Some tasks have to happen regularly, for example:

  • Doing the dishes | 1 hour | every week
  • Shop groceries | 1 hour | every 2 days
  • ...

It would be nice to be able to enter these with a repeatable time-interval so one does not have to bother to enter them manually every week/day/...

Task dependencies

Some tasks depends on other. You cannot clean the dishes while having eaten first. You cannot vacuum when you haven't dedusted the furniture. If 2 tasks would have the same importance, Eva might schedule them in the wrong order.

Adding a dependency between tasks might solve this possible issue.

Task execution time limits

A useful feature when you want to use Eva both for work and home tasks: adding time-limited cathegories to tasks. E.g:

  • Tasks labeled "Work" should preferably be planned between 9am and 5pm on weekdays.
  • Tasks labeled "Weekend" should be preferably be planned on saturdays and sundays...
  • Tasks labeled "Morning" should be planned early, e.g. I like to go running in the morning.

Note how this is related to not doing any tasks when you're asleep: the default (unlabeled) prefered period could be 8am to 12am.
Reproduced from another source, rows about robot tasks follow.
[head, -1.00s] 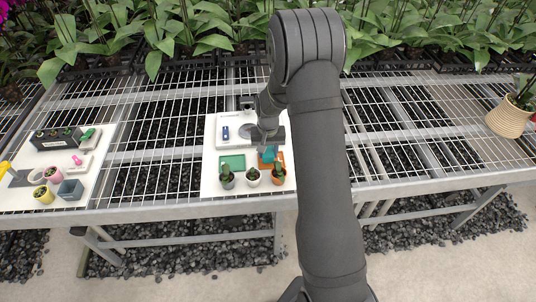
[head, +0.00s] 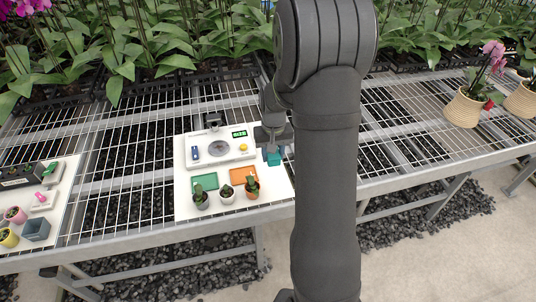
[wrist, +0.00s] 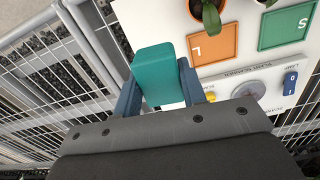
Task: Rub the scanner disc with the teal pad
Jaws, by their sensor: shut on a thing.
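The teal pad (head: 274,158) is a block held between the jaws of my gripper (head: 272,148). In the wrist view, the teal pad (wrist: 156,72) sits between the two blue-grey fingers of my gripper (wrist: 158,78). The scanner disc (head: 219,148) is a round grey plate on a white scanner unit (head: 200,160); it also shows in the wrist view (wrist: 248,90), partly cut off by my gripper. The pad is to the right of the scanner unit, near the white board's right edge, apart from the disc.
A green tray (head: 205,180) and an orange tray (head: 240,175) lie in front of the scanner. A blue switch (head: 195,153) and yellow button (head: 243,147) flank the disc.

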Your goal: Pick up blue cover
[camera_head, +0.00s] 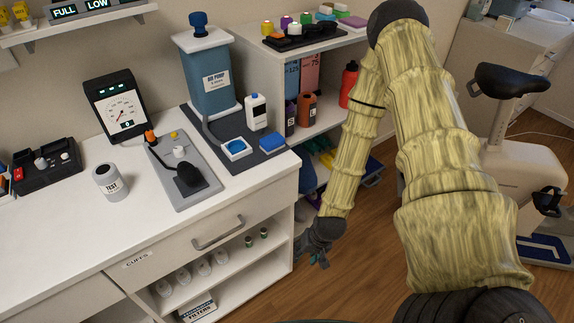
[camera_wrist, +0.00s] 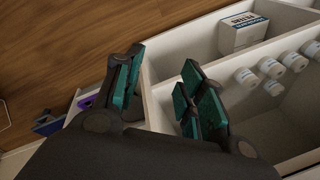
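A small blue block-like piece (camera_head: 272,142), which looks like the blue cover, lies on a dark mat on the white counter. Beside it on the left is a white square item with a blue face (camera_head: 235,148); I cannot tell for sure which of the two is the cover. My gripper (camera_head: 322,257) hangs low in front of the cabinet's right end, well below and right of both. In the wrist view my gripper (camera_wrist: 153,92) has its teal-padded fingers apart with nothing between them. Neither blue piece shows clearly there.
A grey tray (camera_head: 185,170) with a black device lies left. Open cabinet shelves hold white bottles (camera_head: 202,265) and a filters box (camera_wrist: 242,33). An exercise bike seat (camera_head: 513,79) is at right.

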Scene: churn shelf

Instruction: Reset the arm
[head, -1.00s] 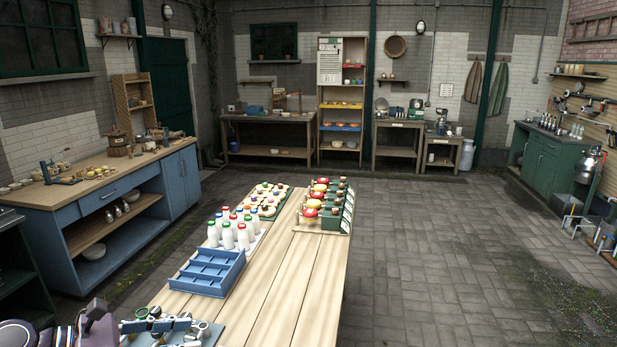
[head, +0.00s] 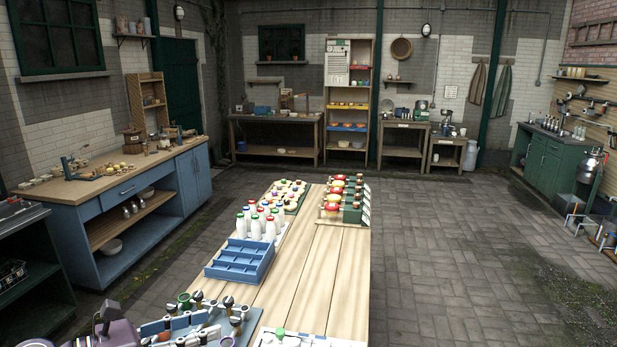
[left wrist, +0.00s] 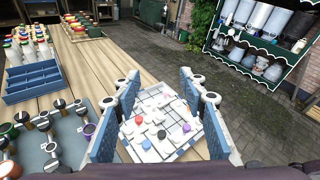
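My left gripper (left wrist: 160,120) shows in the left wrist view with its two blue fingers spread apart and nothing between them. Past the fingers lies a white tray (left wrist: 148,152) with small coloured pieces on it; I cannot tell whether the fingers touch it. My right gripper is in neither view.
The wooden table (head: 312,262) bears a blue compartment crate (head: 240,262), white bottles (head: 262,222) with coloured caps, and boards of small items. A grey board with knobbed tools (head: 196,328) lies at the near end. The paved floor (head: 450,260) to the right is clear.

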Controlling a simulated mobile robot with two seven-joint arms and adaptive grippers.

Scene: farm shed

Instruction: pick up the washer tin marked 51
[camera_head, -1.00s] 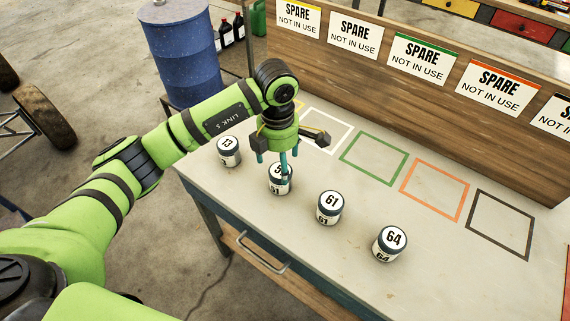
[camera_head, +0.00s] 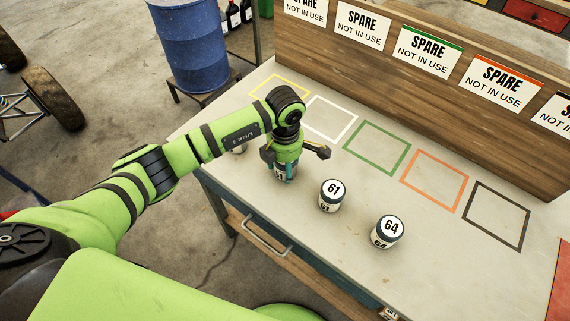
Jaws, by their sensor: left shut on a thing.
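The washer tin marked 51 (camera_head: 283,174) is a small white-labelled tin on the bench, mostly hidden under my left gripper (camera_head: 287,166). The gripper points down over it with its fingers shut on its sides. The tin looks upright; I cannot tell whether it touches the bench. To its right stand the tin marked 61 (camera_head: 331,196) and the tin marked 64 (camera_head: 386,232), both upright. Another tin (camera_head: 238,149) at the left is mostly hidden behind my left arm. My right gripper is not in view.
The bench top (camera_head: 335,255) has a yellow (camera_head: 302,107), white, green (camera_head: 360,170), orange and black outlined square along the back, all empty. A wooden back board carries "SPARE NOT IN USE" signs (camera_head: 430,50). A blue barrel (camera_head: 195,45) stands behind the bench's left end.

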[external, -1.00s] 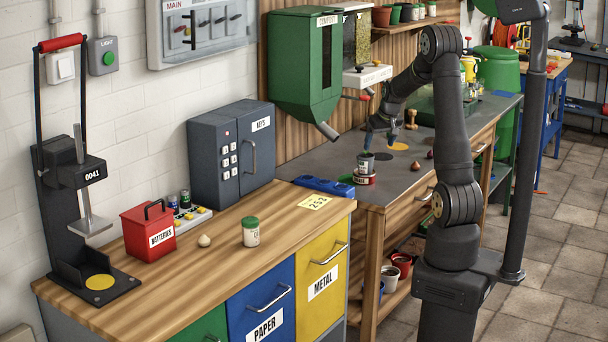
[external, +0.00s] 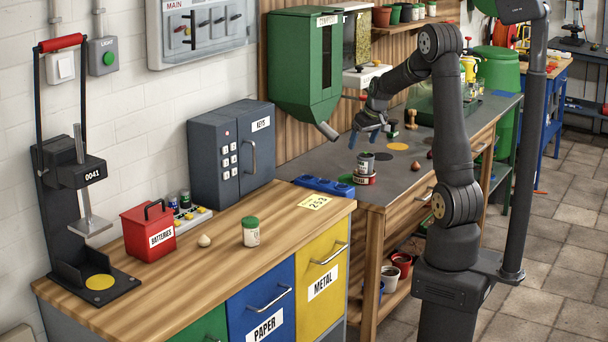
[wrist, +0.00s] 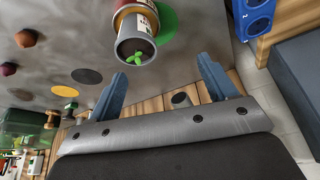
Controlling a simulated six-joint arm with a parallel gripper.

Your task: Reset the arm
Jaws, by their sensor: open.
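My gripper (external: 366,136) is open, with its two blue fingers apart and nothing between them. It hangs over the grey worktop, above and behind a small can (external: 365,163) in the external view.
A green compost hopper (external: 303,65) with a spout hangs on the wall near my gripper. A yellow disc (external: 397,147), a dark disc and several small bulbs lie on the grey worktop. A blue tray (external: 323,186) sits at its front edge. A white-labelled jar (external: 250,231) stands on the wooden counter.
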You might also assign a strictness to these prefered periods. After all, when the deadline is really close I might work in weekends. Or when I don't really have time in the morning, I don't mind running in the afternoon.

Fuzzy time support

At the moment, a precise time has to be given. But I seldom know the precise time a task will require or what the precise deadline is. So maybe it would be a good idea to think about if and how to support fuzzy times? For example when a deadline is soon it could be + 2 days. Or when a task is short it could require around 10 minutes.

I eva could even ask you some questions, like Is this task earlier due than task X?. And with a clever logarithmic search she could make a guess about when she should schedule that particular task. This could of course also be used for the task length and priority.

To be able to schedule tasks, we only need an ordering between the tasks, not real values. Right?